Along with Paramount's 1920 and 1931version, MGM's 1941 edition still packs a punch – partially due to the usage of the original '31 script (revised with some intriguing variations), and retracing the predecessor's most visceral scenes.
Certain studio brass balked at Fredric March's casting in 1931, but solid revenues and a Best Actor Oscar win for March stopped all the grumbling; though maligned by its contemporary critics and ignored by the Academy, Spencer Tracy's performance really resonates today, with a less animalistic but equally sadistic Hyde. The makeup of the first film – still a marvelous work of craftsmanship – was radically toned down here; a subdued, soft-spoken villain, Tracy never lets us forget Hyde's devious scheming and latent brutality.
In both the '32 and '41 films, Hyde is a rapist, and a possessive, physically and emotionally abusive sugar daddy to a locked up dance hall girl (here played by Ingrid Bergman, in her streak of abused women roles between “Spellbound,” and “Gaslight”).

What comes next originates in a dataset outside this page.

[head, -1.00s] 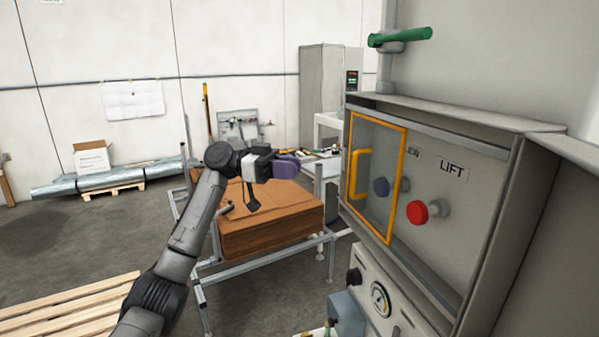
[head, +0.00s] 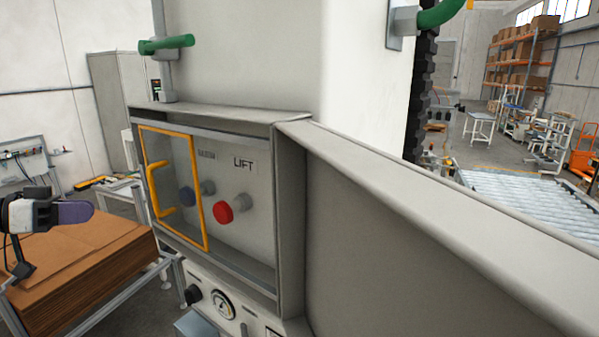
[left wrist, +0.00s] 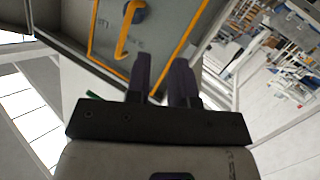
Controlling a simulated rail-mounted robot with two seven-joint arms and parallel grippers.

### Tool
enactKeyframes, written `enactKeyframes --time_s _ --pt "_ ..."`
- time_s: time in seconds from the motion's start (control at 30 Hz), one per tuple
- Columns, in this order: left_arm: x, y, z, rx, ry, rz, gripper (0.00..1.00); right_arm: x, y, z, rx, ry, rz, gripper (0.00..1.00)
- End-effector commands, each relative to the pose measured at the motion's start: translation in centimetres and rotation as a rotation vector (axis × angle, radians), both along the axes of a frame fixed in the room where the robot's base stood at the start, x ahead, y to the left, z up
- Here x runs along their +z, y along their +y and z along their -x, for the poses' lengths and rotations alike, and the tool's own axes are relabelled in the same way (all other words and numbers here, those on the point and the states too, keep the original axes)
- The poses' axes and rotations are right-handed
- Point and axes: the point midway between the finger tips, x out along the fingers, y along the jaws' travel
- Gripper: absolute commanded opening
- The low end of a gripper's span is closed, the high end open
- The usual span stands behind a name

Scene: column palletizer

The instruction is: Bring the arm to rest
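My left gripper (head: 76,212) is at the left edge of the head view, with its dark purple fingers pointing right. It appears in front of the cardboard stack (head: 100,262), to the left of the control panel and apart from it. In the left wrist view the two fingers (left wrist: 161,80) stand apart with nothing between them. Most of the left arm is out of the head view. My right gripper is not seen.
The control panel has an orange-framed clear guard (head: 206,222), a red button (head: 223,213) and a LIFT label. A grey ledge (head: 430,215) runs to the right. A roller conveyor (head: 530,200) lies beyond it. A green handle (head: 167,44) sticks out above the panel.

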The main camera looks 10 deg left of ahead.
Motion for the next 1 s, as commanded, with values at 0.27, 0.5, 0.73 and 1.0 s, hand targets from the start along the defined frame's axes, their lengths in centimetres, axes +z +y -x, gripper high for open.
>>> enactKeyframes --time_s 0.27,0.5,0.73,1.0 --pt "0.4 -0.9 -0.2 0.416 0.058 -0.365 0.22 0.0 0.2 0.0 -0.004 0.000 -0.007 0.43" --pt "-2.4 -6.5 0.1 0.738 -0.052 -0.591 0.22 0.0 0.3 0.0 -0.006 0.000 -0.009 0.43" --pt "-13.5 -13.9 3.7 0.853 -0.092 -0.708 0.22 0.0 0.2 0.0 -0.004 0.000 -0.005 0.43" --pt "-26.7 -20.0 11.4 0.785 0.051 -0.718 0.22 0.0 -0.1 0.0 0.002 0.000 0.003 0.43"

Victor Fleming's still potent approach to the story had the benefit of precedence: Freud was cool after “Spellbound,” so the infamous whipping dream was passed by the censors; and though the Code forbade the level of nudity and physical cruelty present in the '31 edition, Fleming took Rouben Mamoulian's penchant for close-ups in ‘31 further by holding on his actors' faces, while the turmoil of their characters writhes across the screen. Ironically, the melodrama that evoked restrained Victorian passions in 1931 becomes a major flaw in the MGM version; here, reflecting the cinematic mores of 1941, with Jekyll's bride (Lana Turner) reduced to patio-groveling weakling in the final reel.
Using a very lovely print, Warner Bros' transfer once again reveals the undeniable beauty of classic black and white cinematography, and the mono mix shows off Franz Waxman's lengthy narrative underscore during the whirlwind transformation sequences.
As the second feature of a double-bill, it's worth checking out both versions, which still hold their own amid myriad other variations of the Jekyll and Hyde tale.